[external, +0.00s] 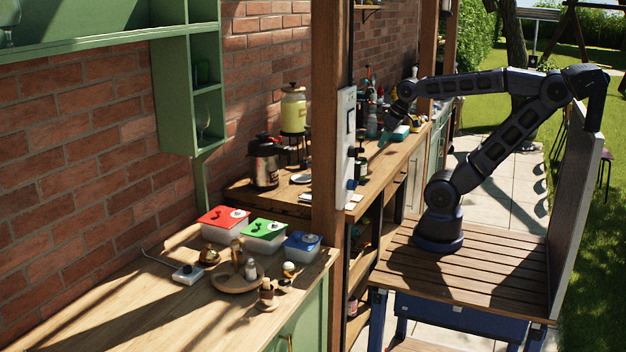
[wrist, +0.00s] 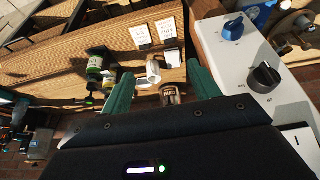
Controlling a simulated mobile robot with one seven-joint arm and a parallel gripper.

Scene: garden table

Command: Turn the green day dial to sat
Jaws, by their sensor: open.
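A box with a green lid (external: 264,229) stands on the near wooden counter, between a red-lidded box (external: 222,217) and a blue-lidded box (external: 302,241). A small pale round dial seems to sit on the green lid; its markings are too small to read. My gripper (external: 390,138) is far from it, over the back counter beyond the post. In the wrist view my gripper (wrist: 160,70) has its teal fingers apart, with nothing held between them. The green-lidded box is not visible in the wrist view.
A wooden post (external: 328,110) stands between my arm and the near counter. A white panel on it carries a blue knob (wrist: 233,29) and a black knob (wrist: 265,76). Small wooden pieces and shakers on a round tray (external: 222,284) stand in front of the lidded boxes.

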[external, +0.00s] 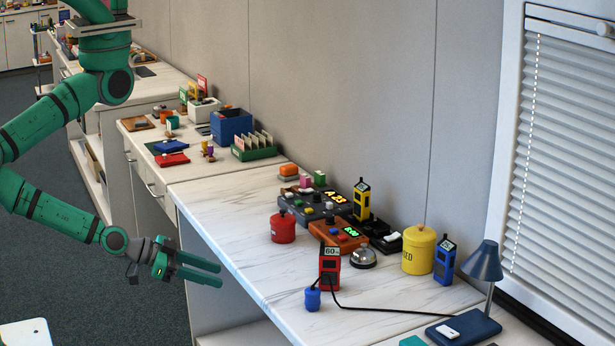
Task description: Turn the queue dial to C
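A dark grey console (296,212) stands on the marble-look counter (235,212) near the wall. It carries an amber display (336,197) that seems to read "A 23", along with several small buttons or knobs. Which of these is the queue dial, and where it points, is too small to tell. My green gripper (220,275) is off the counter's front left edge, pointing right, well away from the console. Its two fingers are apart with nothing visible between them, so it is open and empty.
A red canister (283,228) and an orange box (340,236) with a green display crowd the console's front. A bell (363,258), red handset (329,268), yellow canister (418,251) and blue lamp (482,262) stand further right. The counter's left part is clear.

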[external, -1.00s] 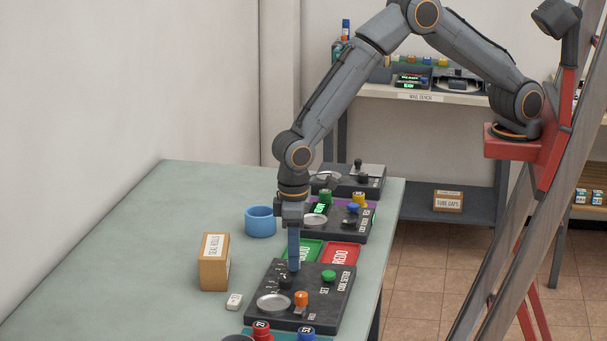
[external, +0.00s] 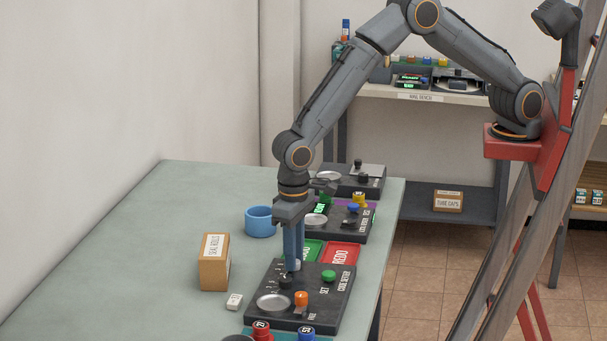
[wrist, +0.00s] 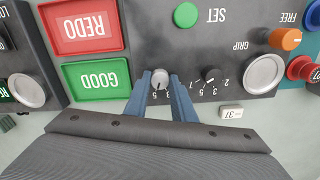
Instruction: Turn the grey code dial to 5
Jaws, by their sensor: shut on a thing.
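The grey code dial (wrist: 160,78) is a small round knob on the dark code setter panel (external: 333,302). In the wrist view it sits between the two blue fingertips of my gripper (wrist: 160,75), which are shut on it from both sides. In the external view my gripper (external: 294,267) points straight down at the panel's far left corner, and the fingers largely hide the dial. Printed numbers lie beside the dial, partly covered by the fingers. I cannot read for certain which number its mark points to.
A black knob (wrist: 210,74) with its own numbers sits close beside the dial. The panel also bears a green SET button (wrist: 186,14), an orange knob (external: 301,298) and a metal dish (external: 273,303). Green GOOD (wrist: 97,76) and red REDO (wrist: 84,28) trays adjoin. A box (external: 214,262) stands left.

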-------

_Exercise directions:_
Copy out all the data without changing anything, and drop the pictures.

_The response:_
[external, +0.00s] 
[wrist, +0.00s] 
Controlling a simulated mobile robot with one seven-joint arm and a parallel gripper.

Scene: garden table

Command: Turn the green day dial to sat
Jaws, by their sensor: open.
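A box with a green lid (external: 264,229) stands on the near wooden counter, between a red-lidded box (external: 222,217) and a blue-lidded box (external: 302,241). A small pale round dial seems to sit on the green lid; its markings are too small to read. My gripper (external: 390,138) is far from it, over the back counter beyond the post. In the wrist view my gripper (wrist: 160,70) has its teal fingers apart, with nothing held between them. The green-lidded box is not visible in the wrist view.
A wooden post (external: 328,110) stands between my arm and the near counter. A white panel on it carries a blue knob (wrist: 233,29) and a black knob (wrist: 265,76). Small wooden pieces and shakers on a round tray (external: 222,284) stand in front of the lidded boxes.

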[external, +0.00s] 
Task description: Turn the queue dial to C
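A dark grey console (296,212) stands on the marble-look counter (235,212) near the wall. It carries an amber display (336,197) that seems to read "A 23", along with several small buttons or knobs. Which of these is the queue dial, and where it points, is too small to tell. My green gripper (220,275) is off the counter's front left edge, pointing right, well away from the console. Its two fingers are apart with nothing visible between them, so it is open and empty.
A red canister (283,228) and an orange box (340,236) with a green display crowd the console's front. A bell (363,258), red handset (329,268), yellow canister (418,251) and blue lamp (482,262) stand further right. The counter's left part is clear.

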[external, -1.00s] 
[external, +0.00s] 
[wrist, +0.00s] 
Instruction: Turn the grey code dial to 5
Jaws, by their sensor: shut on a thing.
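The grey code dial (wrist: 160,78) is a small round knob on the dark code setter panel (external: 333,302). In the wrist view it sits between the two blue fingertips of my gripper (wrist: 160,75), which are shut on it from both sides. In the external view my gripper (external: 294,267) points straight down at the panel's far left corner, and the fingers largely hide the dial. Printed numbers lie beside the dial, partly covered by the fingers. I cannot read for certain which number its mark points to.
A black knob (wrist: 210,74) with its own numbers sits close beside the dial. The panel also bears a green SET button (wrist: 186,14), an orange knob (external: 301,298) and a metal dish (external: 273,303). Green GOOD (wrist: 97,76) and red REDO (wrist: 84,28) trays adjoin. A box (external: 214,262) stands left.

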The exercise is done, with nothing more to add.